_Task objective_.
Copy each line that contains the string "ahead".

_Material_.
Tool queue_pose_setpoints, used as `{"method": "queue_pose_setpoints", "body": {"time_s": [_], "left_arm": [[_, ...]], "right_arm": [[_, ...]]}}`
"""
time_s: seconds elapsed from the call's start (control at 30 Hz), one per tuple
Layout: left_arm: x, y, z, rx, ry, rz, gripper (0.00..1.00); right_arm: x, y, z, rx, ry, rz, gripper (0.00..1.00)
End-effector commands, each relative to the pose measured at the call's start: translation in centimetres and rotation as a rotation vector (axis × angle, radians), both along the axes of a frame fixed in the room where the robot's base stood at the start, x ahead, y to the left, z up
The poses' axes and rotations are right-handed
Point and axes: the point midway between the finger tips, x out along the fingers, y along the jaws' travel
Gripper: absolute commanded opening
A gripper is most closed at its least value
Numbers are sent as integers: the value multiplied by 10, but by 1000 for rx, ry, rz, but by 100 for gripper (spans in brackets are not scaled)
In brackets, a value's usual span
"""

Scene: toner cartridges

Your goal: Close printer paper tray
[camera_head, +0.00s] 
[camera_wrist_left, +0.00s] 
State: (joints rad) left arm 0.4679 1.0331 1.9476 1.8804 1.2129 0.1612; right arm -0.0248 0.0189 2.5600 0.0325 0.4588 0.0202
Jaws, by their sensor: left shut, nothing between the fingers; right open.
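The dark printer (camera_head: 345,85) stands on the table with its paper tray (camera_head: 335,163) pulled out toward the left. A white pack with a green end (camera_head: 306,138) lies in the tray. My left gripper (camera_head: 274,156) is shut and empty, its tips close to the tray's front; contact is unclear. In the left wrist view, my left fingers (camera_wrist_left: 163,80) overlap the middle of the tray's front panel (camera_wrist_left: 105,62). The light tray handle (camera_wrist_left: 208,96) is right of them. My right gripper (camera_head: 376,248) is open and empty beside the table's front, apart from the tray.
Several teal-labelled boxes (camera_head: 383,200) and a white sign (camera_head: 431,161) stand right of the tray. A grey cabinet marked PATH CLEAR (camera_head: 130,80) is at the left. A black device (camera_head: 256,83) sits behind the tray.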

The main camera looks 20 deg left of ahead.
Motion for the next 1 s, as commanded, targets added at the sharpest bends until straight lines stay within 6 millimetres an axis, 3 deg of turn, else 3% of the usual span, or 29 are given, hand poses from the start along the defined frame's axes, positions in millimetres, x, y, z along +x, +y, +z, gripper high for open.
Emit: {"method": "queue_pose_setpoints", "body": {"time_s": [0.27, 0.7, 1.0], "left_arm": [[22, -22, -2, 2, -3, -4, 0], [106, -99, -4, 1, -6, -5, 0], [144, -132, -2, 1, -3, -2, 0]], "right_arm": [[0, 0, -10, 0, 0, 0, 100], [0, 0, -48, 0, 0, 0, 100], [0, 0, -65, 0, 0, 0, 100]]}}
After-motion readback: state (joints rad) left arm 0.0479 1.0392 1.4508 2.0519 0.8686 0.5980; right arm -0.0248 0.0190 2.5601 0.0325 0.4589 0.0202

_The response_.
End-effector commands, each relative to the pose measured at the call's start: translation in centimetres and rotation as a rotation vector (axis × angle, radians), both along the axes of a frame fixed in the room where the robot's base stood at the start, x ahead, y to the left, z up
The main camera looks 20 deg left of ahead.

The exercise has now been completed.